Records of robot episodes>

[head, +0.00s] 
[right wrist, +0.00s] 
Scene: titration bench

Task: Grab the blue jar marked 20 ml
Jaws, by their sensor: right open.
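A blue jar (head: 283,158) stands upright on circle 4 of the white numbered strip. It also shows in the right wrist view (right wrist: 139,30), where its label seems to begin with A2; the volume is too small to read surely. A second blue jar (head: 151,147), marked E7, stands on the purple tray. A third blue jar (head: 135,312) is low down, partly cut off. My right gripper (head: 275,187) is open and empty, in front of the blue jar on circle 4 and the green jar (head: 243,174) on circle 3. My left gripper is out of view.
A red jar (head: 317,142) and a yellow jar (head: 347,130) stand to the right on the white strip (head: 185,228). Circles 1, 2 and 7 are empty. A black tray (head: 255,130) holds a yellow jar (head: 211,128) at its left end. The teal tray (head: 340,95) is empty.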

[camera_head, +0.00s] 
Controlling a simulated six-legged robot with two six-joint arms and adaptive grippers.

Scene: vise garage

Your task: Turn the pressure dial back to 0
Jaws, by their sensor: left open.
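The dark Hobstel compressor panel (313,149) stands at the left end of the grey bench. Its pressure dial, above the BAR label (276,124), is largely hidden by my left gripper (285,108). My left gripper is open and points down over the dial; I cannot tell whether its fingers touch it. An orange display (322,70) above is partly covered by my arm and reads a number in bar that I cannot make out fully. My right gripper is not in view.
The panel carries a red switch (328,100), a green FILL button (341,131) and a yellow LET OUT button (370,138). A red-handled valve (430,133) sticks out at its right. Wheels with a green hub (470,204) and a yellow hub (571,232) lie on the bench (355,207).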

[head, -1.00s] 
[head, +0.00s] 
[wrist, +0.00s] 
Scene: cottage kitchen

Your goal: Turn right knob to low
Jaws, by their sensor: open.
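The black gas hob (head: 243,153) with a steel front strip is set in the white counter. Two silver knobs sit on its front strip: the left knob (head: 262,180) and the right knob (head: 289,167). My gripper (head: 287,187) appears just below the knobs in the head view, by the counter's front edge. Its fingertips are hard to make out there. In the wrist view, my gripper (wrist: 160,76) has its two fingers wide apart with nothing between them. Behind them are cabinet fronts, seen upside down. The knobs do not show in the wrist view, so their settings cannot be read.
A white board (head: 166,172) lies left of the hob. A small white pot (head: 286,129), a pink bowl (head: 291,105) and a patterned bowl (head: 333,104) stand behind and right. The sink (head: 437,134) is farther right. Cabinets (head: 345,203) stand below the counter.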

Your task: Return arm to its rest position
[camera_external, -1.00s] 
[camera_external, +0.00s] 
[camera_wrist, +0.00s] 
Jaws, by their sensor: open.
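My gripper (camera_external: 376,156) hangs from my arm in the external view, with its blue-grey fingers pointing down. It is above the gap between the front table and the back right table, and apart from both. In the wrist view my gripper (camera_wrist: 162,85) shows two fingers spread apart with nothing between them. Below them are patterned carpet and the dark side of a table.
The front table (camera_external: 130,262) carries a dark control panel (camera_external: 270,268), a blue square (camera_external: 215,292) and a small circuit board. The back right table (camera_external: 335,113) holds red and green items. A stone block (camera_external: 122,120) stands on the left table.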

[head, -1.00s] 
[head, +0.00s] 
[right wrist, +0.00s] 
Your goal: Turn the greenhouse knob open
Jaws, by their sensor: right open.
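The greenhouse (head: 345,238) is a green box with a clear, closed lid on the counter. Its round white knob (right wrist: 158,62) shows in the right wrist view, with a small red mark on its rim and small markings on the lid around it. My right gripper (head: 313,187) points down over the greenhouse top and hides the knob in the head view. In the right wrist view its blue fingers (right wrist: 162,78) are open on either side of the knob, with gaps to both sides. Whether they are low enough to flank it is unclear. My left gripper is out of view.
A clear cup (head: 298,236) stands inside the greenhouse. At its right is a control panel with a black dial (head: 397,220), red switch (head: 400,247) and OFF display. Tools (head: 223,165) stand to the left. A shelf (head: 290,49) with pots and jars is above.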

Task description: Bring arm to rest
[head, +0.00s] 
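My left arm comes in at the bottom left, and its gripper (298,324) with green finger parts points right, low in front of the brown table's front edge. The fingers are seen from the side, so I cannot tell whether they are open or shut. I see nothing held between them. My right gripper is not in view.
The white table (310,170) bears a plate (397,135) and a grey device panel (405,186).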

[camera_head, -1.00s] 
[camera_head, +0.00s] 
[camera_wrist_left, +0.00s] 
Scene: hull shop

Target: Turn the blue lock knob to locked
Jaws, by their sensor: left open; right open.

Instructions to follow> Reproduce the listing in full. Keep it exactly as written.

Complete response>
[head, +0.00s] 
[right wrist, +0.00s] 
Scene: titration bench

Task: Grab the blue jar marked 20 ml
Jaws, by their sensor: right open.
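A blue jar (head: 283,158) stands upright on circle 4 of the white numbered strip. It also shows in the right wrist view (right wrist: 139,30), where its label seems to begin with A2; the volume is too small to read surely. A second blue jar (head: 151,147), marked E7, stands on the purple tray. A third blue jar (head: 135,312) is low down, partly cut off. My right gripper (head: 275,187) is open and empty, in front of the blue jar on circle 4 and the green jar (head: 243,174) on circle 3. My left gripper is out of view.
A red jar (head: 317,142) and a yellow jar (head: 347,130) stand to the right on the white strip (head: 185,228). Circles 1, 2 and 7 are empty. A black tray (head: 255,130) holds a yellow jar (head: 211,128) at its left end. The teal tray (head: 340,95) is empty.

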[camera_head, +0.00s] 
Controlling a simulated six-legged robot with two six-joint arms and adaptive grippers.

Scene: vise garage

Your task: Turn the pressure dial back to 0
Jaws, by their sensor: left open.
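The dark Hobstel compressor panel (313,149) stands at the left end of the grey bench. Its pressure dial, above the BAR label (276,124), is largely hidden by my left gripper (285,108). My left gripper is open and points down over the dial; I cannot tell whether its fingers touch it. An orange display (322,70) above is partly covered by my arm and reads a number in bar that I cannot make out fully. My right gripper is not in view.
The panel carries a red switch (328,100), a green FILL button (341,131) and a yellow LET OUT button (370,138). A red-handled valve (430,133) sticks out at its right. Wheels with a green hub (470,204) and a yellow hub (571,232) lie on the bench (355,207).

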[head, -1.00s] 
[head, +0.00s] 
[wrist, +0.00s] 
Scene: cottage kitchen

Your goal: Turn right knob to low
Jaws, by their sensor: open.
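The black gas hob (head: 243,153) with a steel front strip is set in the white counter. Two silver knobs sit on its front strip: the left knob (head: 262,180) and the right knob (head: 289,167). My gripper (head: 287,187) appears just below the knobs in the head view, by the counter's front edge. Its fingertips are hard to make out there. In the wrist view, my gripper (wrist: 160,76) has its two fingers wide apart with nothing between them. Behind them are cabinet fronts, seen upside down. The knobs do not show in the wrist view, so their settings cannot be read.
A white board (head: 166,172) lies left of the hob. A small white pot (head: 286,129), a pink bowl (head: 291,105) and a patterned bowl (head: 333,104) stand behind and right. The sink (head: 437,134) is farther right. Cabinets (head: 345,203) stand below the counter.

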Your task: Return arm to its rest position
[camera_external, -1.00s] 
[camera_external, +0.00s] 
[camera_wrist, +0.00s] 
Jaws, by their sensor: open.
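My gripper (camera_external: 376,156) hangs from my arm in the external view, with its blue-grey fingers pointing down. It is above the gap between the front table and the back right table, and apart from both. In the wrist view my gripper (camera_wrist: 162,85) shows two fingers spread apart with nothing between them. Below them are patterned carpet and the dark side of a table.
The front table (camera_external: 130,262) carries a dark control panel (camera_external: 270,268), a blue square (camera_external: 215,292) and a small circuit board. The back right table (camera_external: 335,113) holds red and green items. A stone block (camera_external: 122,120) stands on the left table.

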[head, -1.00s] 
[head, +0.00s] 
[right wrist, +0.00s] 
Your goal: Turn the greenhouse knob open
Jaws, by their sensor: right open.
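The greenhouse (head: 345,238) is a green box with a clear, closed lid on the counter. Its round white knob (right wrist: 158,62) shows in the right wrist view, with a small red mark on its rim and small markings on the lid around it. My right gripper (head: 313,187) points down over the greenhouse top and hides the knob in the head view. In the right wrist view its blue fingers (right wrist: 162,78) are open on either side of the knob, with gaps to both sides. Whether they are low enough to flank it is unclear. My left gripper is out of view.
A clear cup (head: 298,236) stands inside the greenhouse. At its right is a control panel with a black dial (head: 397,220), red switch (head: 400,247) and OFF display. Tools (head: 223,165) stand to the left. A shelf (head: 290,49) with pots and jars is above.

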Task description: Bring arm to rest
[head, +0.00s] 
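My left arm comes in at the bottom left, and its gripper (298,324) with green finger parts points right, low in front of the brown table's front edge. The fingers are seen from the side, so I cannot tell whether they are open or shut. I see nothing held between them. My right gripper is not in view.
The white table (310,170) bears a plate (397,135) and a grey device panel (405,186).

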[camera_head, -1.00s] 
[camera_head, +0.00s] 
[camera_wrist_left, +0.00s] 
Scene: hull shop

Target: Turn the blue lock knob to locked
Jaws, by their sensor: left open; right open.

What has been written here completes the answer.